Every five years, new legislation is introduced and passed through the U.S. Congress to subsidize farmers and agricultural products. These bills provide benefits such as cash, minimum prices and crop insurance programs.

Most academic economists and policy analysts oppose agricultural subsidies, but that seems to have little impact on the continuous transfer of taxpayer money to farmers.

Scope of Farm Subsidies

These bills tend to be massive. President Barack Obama signed the $956 billion Agricultural Act into law on Feb. 7, 2014. Historically, direct cash payments to American farmers tend to range between $10 billion and $30 billion per year in 2014 dollars. These direct payments target wheat, rice, soybeans, oats, barley, sorghum, minor oilseeds, peanuts, corn and cotton.

Marketing loans set minimum prices for crops, encouraging overproduction beyond market demands for the aforementioned products as well as honey, chickpeas, wool and mohair. These payments range from $1 billion to $7 billion annually.

Other subsidies include countercyclical payments for crops, conservation subsidies that pay farmers to not grow crops, USDA farm insurance programs, special crop disaster assistance programs and taxpayer-funded agricultural research.
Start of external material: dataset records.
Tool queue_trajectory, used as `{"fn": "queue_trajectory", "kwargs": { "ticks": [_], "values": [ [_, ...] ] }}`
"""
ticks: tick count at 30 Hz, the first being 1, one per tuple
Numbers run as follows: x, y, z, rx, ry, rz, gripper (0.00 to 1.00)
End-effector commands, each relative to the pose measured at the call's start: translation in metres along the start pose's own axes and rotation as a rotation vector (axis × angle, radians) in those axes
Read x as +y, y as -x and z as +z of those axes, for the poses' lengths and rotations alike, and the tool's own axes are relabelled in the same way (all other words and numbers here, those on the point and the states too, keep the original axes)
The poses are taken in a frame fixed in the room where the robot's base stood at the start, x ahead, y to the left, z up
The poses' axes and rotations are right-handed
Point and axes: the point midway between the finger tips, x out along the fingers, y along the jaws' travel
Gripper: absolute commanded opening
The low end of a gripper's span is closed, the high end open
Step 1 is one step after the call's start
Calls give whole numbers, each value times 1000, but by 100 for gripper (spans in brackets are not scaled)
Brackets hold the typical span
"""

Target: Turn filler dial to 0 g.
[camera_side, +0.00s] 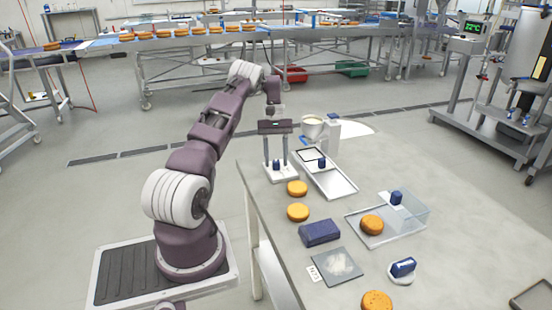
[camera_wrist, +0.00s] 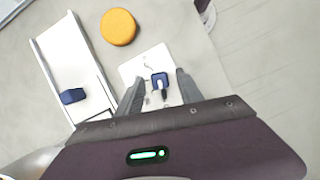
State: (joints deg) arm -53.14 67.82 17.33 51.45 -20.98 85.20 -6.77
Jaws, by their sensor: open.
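A blue dial (camera_wrist: 159,79) with a pale pointer stands on a white plate (camera_wrist: 136,68) that carries small marks, too small to read. In the side view the dial (camera_side: 276,166) and its white base (camera_side: 283,175) are at the table's far left corner, below my gripper. My gripper (camera_side: 277,161) points down and is open. In the wrist view its two fingers (camera_wrist: 159,76) appear on either side of the dial, with gaps; I cannot tell whether they touch it. The white filler with its hopper (camera_side: 313,127) stands just behind and to the right.
A pale tray (camera_side: 341,187) with a blue block (camera_side: 322,163) lies right of the dial. Orange rounds (camera_side: 297,188) (camera_side: 298,212) and a dark blue box (camera_side: 320,232) are nearer. The table's right middle is clear.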

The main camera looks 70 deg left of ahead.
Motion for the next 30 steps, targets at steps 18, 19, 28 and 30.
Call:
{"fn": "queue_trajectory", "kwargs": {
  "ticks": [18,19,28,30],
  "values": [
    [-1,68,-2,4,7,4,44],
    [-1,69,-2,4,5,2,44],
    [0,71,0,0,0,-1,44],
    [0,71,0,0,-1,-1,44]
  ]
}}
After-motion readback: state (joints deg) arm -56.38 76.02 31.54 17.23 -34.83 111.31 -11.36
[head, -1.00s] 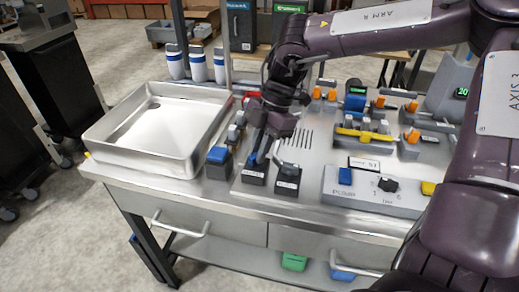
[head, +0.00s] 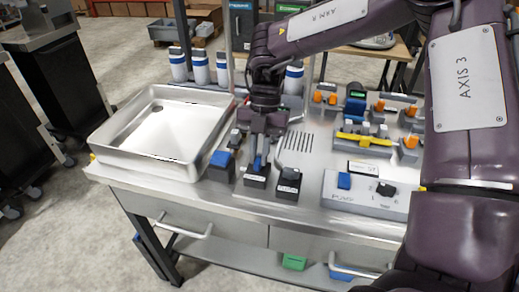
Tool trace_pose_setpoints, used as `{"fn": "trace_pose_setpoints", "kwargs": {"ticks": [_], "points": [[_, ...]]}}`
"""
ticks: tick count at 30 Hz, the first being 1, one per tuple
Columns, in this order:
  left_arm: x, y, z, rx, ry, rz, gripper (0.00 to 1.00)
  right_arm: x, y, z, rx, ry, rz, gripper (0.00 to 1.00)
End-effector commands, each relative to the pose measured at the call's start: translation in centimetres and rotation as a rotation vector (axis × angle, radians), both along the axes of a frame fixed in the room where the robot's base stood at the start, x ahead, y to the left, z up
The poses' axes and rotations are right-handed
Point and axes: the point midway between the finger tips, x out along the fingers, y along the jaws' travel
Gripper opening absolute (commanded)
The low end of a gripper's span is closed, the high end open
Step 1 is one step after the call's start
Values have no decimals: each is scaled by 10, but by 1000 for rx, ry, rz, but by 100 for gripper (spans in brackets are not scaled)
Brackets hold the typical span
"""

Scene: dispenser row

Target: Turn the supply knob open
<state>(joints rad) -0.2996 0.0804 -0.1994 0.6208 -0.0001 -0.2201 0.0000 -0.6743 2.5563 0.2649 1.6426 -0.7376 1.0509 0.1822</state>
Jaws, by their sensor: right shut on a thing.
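My right gripper (head: 262,148) reaches down over the left part of the steel panel. It is shut on a small blue-handled knob (head: 257,164) that stands on a dark labelled block (head: 256,181). The gripper hides the knob's top, so its exact angle is hard to tell. A similar dark labelled block with a grey-black handle (head: 289,179) stands just to the right, apart from the fingers. The labels are too small to read, so I cannot confirm which one is marked supply. My left gripper is not in view.
A steel tray (head: 105,157) lies at the left of the bench. A blue-topped block (head: 220,160) sits close left of my gripper. A grey box marked PUMP (head: 345,201), with a black knob (head: 386,189), is at front right. Orange and yellow valve handles (head: 362,139) stand behind.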

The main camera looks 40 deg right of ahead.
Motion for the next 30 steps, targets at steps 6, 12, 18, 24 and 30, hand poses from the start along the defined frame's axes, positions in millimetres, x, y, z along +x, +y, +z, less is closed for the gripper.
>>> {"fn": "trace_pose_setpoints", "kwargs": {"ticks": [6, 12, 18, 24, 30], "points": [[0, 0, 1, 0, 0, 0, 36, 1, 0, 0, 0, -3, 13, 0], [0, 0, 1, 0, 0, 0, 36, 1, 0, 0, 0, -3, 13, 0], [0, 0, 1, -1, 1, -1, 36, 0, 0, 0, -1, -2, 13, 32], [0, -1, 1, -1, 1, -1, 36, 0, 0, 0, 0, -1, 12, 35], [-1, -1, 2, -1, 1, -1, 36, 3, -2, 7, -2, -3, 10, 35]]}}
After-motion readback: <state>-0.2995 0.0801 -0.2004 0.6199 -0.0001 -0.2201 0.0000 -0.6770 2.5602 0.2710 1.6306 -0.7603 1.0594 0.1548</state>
Reasons for Farm Subsidies

Before the Industrial Revolution, nearly all of the workforce was employed in farm labor. In 1790, for example, 90% of all working Americans were farm owners or worked on farms. Understandably, farmers were seen as economically crucial. Additionally, politicians got elected by being friends to the farmers.

Wealthy farmers have been successful in lobbying for government favors throughout history. Some subsidies existed in the U.S. prior to the Great Depression, but most modern programs date to the 1930s. It was thought that propping up farm prices would keep farmers from going bankrupt; the net result made food more expensive for people struggling to afford it.

Political economist James Buchanan noted that subsidies tend to never go away through a phenomenon he called Public Choice Theory; essentially, wealthy farmers have more incentive to fight for subsidies than consumers do to fight against them.